REBEL
Produite par la chaine black BET, la série REBEL, où le fameux rapper Method Man apparait sous son véritable blaze de Cliff Smith, mêle polar bien ficelé et contexte sociopolitique affuté par les inégalités raciales aux USA. Et, avec le légendaire John Singleton à la manœuvre, au moins on est sur que tous les Boyz N the Hood ne manqueront pas d’une once de street credibility.
Elle se rend dans un club et en bad girl version cops et arrête violemment, en usant de sa matraque télescopique et en menaçant de brandir son « autre arme » de service, un gusse accusé d’avoir violé et torturé une femme devant ses potes qui mataient. « Tu es pire qu’une bête » lui lance-t-elle. Avant d’ajouter « je vais t’enfermer dans une cage, là où l’on met les types dans ton genre ! ». Elle roule des mécaniques, mais aussi en Jeep Cherokee. Elle rentre chez ses parents, où son daddy passe un savon au petit frère. Daddy picole, il évoque ses racines de la Louisiane… « là d’où ils viennent, on est des gens au sang mélangé un peu de créole, un peu de français, un peu d’indien…. ». Il se déchire au cheap Cognac. Son petit frère fait du rap ; il lui fait écouter ses sons. Et ils sont cool…il assure. En fait, il veut planter ses études et la bourse que sa sœur est parvenue à lui obtenir. Ils évoquent leur mère disparue. Il allume un énorme spliff devant sa sœur…flic. Quelques heures plus tard, le petit frangin Malik se prend douze bastos tirées par les propres collègues de sa sister sous les yeux de ladite sister. Super lumière, super photographie mais choc émotionnel. Alors notre héroïne cauchemarde, se repasse ne boucle le best of de ses séquences les plus terribles : la mort de sa mère dans un accident de voiture, la guerre en Irak et l’hélico qui se transforme en boule de feu sous ses yeux et désormais la mort de son frère. Elle pète les plombs, c’est ce que vous feriez à sa place, non ? Method Man alias TJ-le-beau-gosse, l’ex-fiancé de cette vibrante Rebecca « Rebel » Knight (Danielle Moné Truitt) tente de lui remonter le moral. Mais notre Rebel est une insurgée. Auditionnée sur les événements qui ont conduit à la mort de son frère, elle attaque la police. Car à ses yeux, elle viole son propre code qui stipule en axiome gravé dans le marbre qu’un détenteur de la force publique ne peut pas tirer sur un civil désarmé. Un badge de policier n’est pas un permis pour tuer. On songe alors à la trop longue litanie de tous les blacks, principalement mâles, tués par la Police au fil des ans. C’est une référence directe au mouvement Black Life Matters qui a enflammé à chaque fois les rues américaines. Cette série es une mise en abime, par Singleton, de l’intense dichotomie qui existe, selon la couleur de sa peau, entre noirs et blancs, dés qu’il s’agit de justice.

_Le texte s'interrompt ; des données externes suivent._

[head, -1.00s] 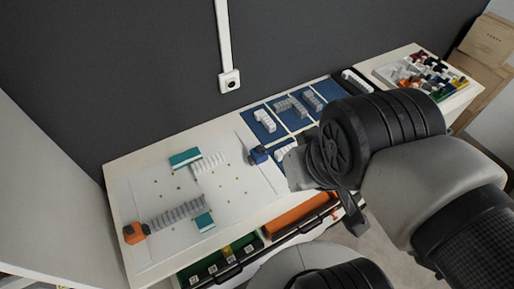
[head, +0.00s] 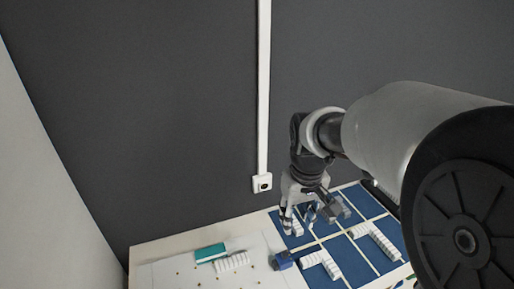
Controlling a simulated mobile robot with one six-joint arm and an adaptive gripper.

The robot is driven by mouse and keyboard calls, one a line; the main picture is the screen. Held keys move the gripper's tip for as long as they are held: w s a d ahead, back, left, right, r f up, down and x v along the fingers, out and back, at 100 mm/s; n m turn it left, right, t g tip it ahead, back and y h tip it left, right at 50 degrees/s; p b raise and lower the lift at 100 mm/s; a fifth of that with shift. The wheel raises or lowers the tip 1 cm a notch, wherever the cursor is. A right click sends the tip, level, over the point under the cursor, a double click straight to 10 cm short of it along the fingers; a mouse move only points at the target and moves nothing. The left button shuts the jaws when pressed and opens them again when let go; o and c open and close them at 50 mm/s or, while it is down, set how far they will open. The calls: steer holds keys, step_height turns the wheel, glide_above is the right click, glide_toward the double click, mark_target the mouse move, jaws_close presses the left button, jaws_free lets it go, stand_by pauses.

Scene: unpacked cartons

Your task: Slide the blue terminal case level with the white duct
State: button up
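The blue terminal case (head: 282,260) is a small dark-blue block at the right edge of the white board (head: 190,274). The white duct (head: 232,263), a short ribbed piece, lies on the board to its left, with a bare gap between them. The case sits a little right of the duct's right end. My gripper (head: 313,215) hangs above the blue mat, up and right of the case and apart from it. Its fingers look spread, with nothing seen between them. The lower part of the board is cut off by the frame.
A teal block (head: 210,252) lies just behind the white duct. The blue mat (head: 352,262) with pale dividers holds white ribbed pieces (head: 320,263). A dark wall with a socket (head: 262,183) stands behind. My arm covers the right side.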

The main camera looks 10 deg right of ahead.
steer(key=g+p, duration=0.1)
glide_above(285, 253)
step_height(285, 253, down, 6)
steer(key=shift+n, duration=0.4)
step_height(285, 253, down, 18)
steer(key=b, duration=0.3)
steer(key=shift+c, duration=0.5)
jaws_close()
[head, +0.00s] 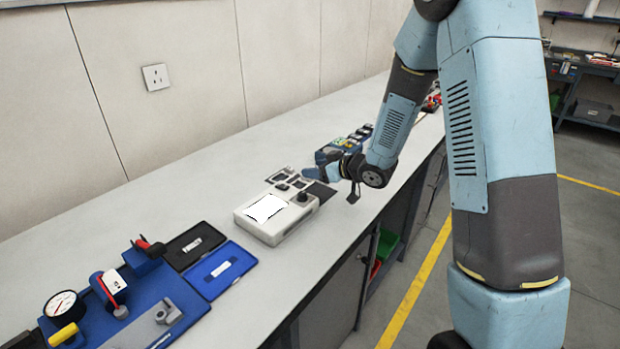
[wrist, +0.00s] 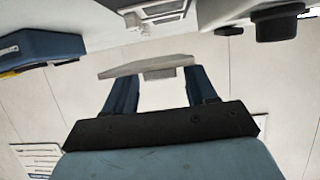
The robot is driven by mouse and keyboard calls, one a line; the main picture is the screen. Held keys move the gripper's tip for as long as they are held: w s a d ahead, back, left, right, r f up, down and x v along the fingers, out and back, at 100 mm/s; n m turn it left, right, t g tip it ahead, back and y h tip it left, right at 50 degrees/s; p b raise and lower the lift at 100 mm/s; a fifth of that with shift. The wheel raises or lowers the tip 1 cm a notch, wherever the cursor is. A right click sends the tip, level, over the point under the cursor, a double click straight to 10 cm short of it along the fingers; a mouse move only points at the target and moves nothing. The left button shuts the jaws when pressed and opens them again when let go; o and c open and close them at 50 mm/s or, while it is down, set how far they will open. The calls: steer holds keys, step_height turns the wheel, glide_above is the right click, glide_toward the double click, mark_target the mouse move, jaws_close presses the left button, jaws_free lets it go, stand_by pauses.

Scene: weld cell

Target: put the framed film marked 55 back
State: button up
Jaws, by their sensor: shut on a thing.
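My gripper (head: 325,168) is low over the bench, just beyond the white light box (head: 250,228). In the wrist view my gripper (wrist: 153,78) has its two blue fingers shut on a thin pale grey plate (wrist: 120,70), seen nearly edge-on. I take it for the framed film, but no number shows on it. Other dark-framed films (head: 278,177) lie flat on the bench behind the light box. One frame also shows at the top of the wrist view (wrist: 160,10). Their marks are too small to read.
A black knob (head: 302,197) stands on the light box, close to my gripper. Beyond the gripper is a blue holder (head: 352,144) with several items. Bare bench lies along the wall.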

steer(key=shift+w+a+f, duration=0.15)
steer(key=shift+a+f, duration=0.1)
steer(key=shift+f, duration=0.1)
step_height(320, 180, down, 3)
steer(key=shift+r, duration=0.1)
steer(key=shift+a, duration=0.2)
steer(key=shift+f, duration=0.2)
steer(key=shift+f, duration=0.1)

Une justice de classe à deux vitesses
Jay-Z s’est tout récemment insurgé dans une vibrante tribune parue dans Time magazine, contre le système inique des « bail bonds », des sommes versées en caution et des prêteurs qui exploitent les prévenus, souvent noirs qui se retrouvent incapables de payer ou de rembourser. Ces derniers, coupables ou innocents, sont du coup piégés par une machine gravement coercitive : prisonniers économiques, avant d’être justifiable. Encore la preuve qu’il existe bien une justice de classe à deux vitesses aux USA. Singleton demeure inexorablement le réalisateur de « Poetic Justice », où Janet Jackson tombait amoureuse du bad boy aux yeux de braise, le troublant et si regretté 2pac Shakur…sauf qu’en l’occurrence, ici la justice n’a plus rien de poétique . Avec REBEL, elle devient brute et directe, sans aucun filtre ou presque preuve cette baston entre Knight et un collègue blanc, qui lui balance « kiss my pale ass »…littéralement embrasse mon cul pâle. Rebelle donc, jusqu’au bout de ses ongles manucurés. Si l’on pouvait en douter, la notion de race est le fil rouge de cette série qui ose appuyer là où cela fait vraiment mal dans la société américaine…comme bien d’autres ailleurs d’ailleurs. Cette REBEL, nouvelle Foxy Brown, va remonter le fil des évènements qui ont conduit à la mort tragique de son frère, bastonner un maximum de mauvais garçons et mériter forcément son pseudo. Après ce premier double épisode inaugural, 8 épisodes complètent cette série socio-policière sacrément bien menée avec une héroïne qui n’a pas froid aux yeux.